[start of RECORDS PROVIDED]

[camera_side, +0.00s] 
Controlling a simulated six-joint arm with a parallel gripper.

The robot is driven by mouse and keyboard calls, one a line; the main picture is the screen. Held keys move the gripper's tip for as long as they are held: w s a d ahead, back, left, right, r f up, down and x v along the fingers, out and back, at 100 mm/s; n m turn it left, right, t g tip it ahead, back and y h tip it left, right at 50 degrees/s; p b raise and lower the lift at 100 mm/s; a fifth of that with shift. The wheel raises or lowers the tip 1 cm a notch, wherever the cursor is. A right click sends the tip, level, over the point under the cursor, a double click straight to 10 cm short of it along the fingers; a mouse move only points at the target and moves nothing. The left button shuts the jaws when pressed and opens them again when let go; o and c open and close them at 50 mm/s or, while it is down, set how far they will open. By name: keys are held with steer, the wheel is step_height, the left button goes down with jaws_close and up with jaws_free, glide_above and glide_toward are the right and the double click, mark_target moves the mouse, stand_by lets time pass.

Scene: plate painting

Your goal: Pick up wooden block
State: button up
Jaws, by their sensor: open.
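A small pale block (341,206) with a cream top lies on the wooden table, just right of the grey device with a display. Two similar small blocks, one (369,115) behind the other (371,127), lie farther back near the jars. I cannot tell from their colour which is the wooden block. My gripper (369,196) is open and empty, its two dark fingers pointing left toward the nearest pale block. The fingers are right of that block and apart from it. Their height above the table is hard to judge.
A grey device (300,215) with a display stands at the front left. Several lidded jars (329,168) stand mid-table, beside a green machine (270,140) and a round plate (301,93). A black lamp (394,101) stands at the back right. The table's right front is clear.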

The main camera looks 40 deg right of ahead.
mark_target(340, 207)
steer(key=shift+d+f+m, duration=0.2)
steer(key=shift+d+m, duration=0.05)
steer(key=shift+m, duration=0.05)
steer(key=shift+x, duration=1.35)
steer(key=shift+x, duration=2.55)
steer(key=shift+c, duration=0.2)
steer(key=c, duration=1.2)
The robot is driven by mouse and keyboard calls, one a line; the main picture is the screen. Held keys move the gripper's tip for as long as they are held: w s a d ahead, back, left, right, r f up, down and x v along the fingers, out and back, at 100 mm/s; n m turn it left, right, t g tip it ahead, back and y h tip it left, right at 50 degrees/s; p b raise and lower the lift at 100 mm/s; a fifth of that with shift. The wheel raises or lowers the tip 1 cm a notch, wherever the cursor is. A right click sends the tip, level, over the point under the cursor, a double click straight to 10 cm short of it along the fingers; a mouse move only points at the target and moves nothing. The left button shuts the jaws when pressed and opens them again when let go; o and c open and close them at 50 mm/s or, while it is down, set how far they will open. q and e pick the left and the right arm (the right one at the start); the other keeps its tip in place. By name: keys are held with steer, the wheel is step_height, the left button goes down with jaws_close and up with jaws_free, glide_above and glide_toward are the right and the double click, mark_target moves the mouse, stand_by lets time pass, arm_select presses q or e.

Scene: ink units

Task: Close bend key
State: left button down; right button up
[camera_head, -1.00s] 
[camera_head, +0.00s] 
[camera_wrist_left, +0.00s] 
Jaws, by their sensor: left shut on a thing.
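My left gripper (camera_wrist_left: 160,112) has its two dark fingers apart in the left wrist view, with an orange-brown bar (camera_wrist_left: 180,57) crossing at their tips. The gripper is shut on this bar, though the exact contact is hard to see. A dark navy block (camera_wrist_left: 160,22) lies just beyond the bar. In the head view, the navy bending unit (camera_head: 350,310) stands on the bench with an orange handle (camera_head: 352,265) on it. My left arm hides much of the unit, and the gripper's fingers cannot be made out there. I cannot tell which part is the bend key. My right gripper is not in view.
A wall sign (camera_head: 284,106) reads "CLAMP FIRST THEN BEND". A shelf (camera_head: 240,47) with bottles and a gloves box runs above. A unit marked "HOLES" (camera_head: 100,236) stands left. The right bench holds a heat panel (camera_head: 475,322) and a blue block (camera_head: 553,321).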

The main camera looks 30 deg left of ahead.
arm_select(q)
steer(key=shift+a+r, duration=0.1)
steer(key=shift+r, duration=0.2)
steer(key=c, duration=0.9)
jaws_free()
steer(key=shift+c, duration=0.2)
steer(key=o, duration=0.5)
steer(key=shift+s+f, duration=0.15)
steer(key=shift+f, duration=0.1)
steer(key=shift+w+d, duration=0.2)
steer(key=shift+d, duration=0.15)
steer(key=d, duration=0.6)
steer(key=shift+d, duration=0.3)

[end of RECORDS PROVIDED]

● YOUR INSTRUCTIONS
Give the lines again, exactly as they stand, from the beginning of the data through the line with "Controlling a simulated".

● RESPONSE
[camera_side, +0.00s] 
Controlling a simulated six-joint arm with a parallel gripper.

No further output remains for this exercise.